В погоне за доминированием и в ходе торговли экзотическими товарами португальцы сверх всякой меры развили в себе качество, которое один видный бразильский социолог назвал «улиссизм». Это не просто тяга к путешествиям, готовность искать новые места, эмигрировать и селиться там, но и способность адаптироваться к незнакомому окружению. Португальские колониальные торговцы, эмигранты и чиновники больше любых других европейцев демонстрировали способность договариваться с тропиками. Она проявлялась не только в спокойном отношении к межрасовым бракам и быстрому росту смешанного населения (в этом португальцы были не одиноки), но и в быстром восприятии тропических культур как пищи для ежедневного употребления, так и в качестве товарных культур, выращиваемых на продажу в других далеких местах, а также в изобретательном приспособлении европейской архитектуры к тропическим условиям и в принятии местных порядков и удобной свободной одежды коренных обитателей. Вероятно, можно вместе с Жилберто Фрейрем говорить о лузо-тропической культуре, но едва ли о испано- или англо-тропической. Испанцы действительно в достаточно большом количестве эмигрировали в тропики, но они селились по возможности в высокогорных или умеренных областях, где, по меньшей мере в некоторых, как, например, в Центральной Мексике, им удавалось найти определенное физическое сходство с meseta[11], откуда они приехали. Они были достаточно консервативны в вопросах пищи и одежды. Что касается выходцев из Северной Европы, то они были готовы жить только в местах, где климат, растительность и сельскохозяйственные возможности походили на те, которые существовали в Европе. Большинство из них считали, что «туземная» одежда оскорбляет их европейское достоинство. Португальские эмигранты, со своей стороны, – отчасти потому, что у них было меньше возможностей проявлять свои амбиции, – принимали жизнь в тропиках и даже во влажных низменных тропиках с решимостью и энтузиазмом первопроходцев, гордых своим новым домом.

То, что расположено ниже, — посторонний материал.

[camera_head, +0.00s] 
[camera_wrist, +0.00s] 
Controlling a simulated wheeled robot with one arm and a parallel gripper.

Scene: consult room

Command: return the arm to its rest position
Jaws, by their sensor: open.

Многосторонность и способность португальцев адаптироваться позволили им успешно осуществить несколько различных и весьма разнообразных предприятий (хотя почти все в тропиках) и переносить свои усилия с одного на другое в соответствии с меняющимися экономическими и политическими условиями. В конце XVII века, когда они лишились торговли в Гвинее, были потеряны Цейлон и Малаккские острова, а Гоа пришло в упадок, внимание короны, купцов и эмигрантов сосредоточилось на Бразилии, в особенности на северо-восточных районах Баии и Пернамбуку, суровой, но продуктивной местности, где, правда, не было молочных рек и меда, зато был ром и сахар. Когда первый король династии Браганса Жоао IV называл Бразилию своей vacca de leite[12], он имел в виду доход от торговли сахаром. В XV веке сахар был для европейцев редким «наркотиком» или специей; в XVI веке – подсластителем для вина или ингредиентом кондитерских изделий, знакомым как минимум богачам. В XVII веке он стал широко распространенной роскошью, стоившей недешево, но его твердые темные кусочки можно было купить в розничных магазинах большинства городов Европы. И в большой степени это было достижением португальцев. Португальская Мадейра, португальский Сан-Томе, португальская Бразилия поочередно становились главным источником сахара для Европы. Мадейра была слишком маленькой, чтобы снабжать быстро растущий рынок; Сан-Томе сошел с гонки в начале XVII века из-за серии восстаний рабов. Но Бразилия была огромна, ее плодородные прибрежные земли при изобилии воды для орошения, казалось, могли обеспечить неограниченное количество сахара для продажи по всей Европе.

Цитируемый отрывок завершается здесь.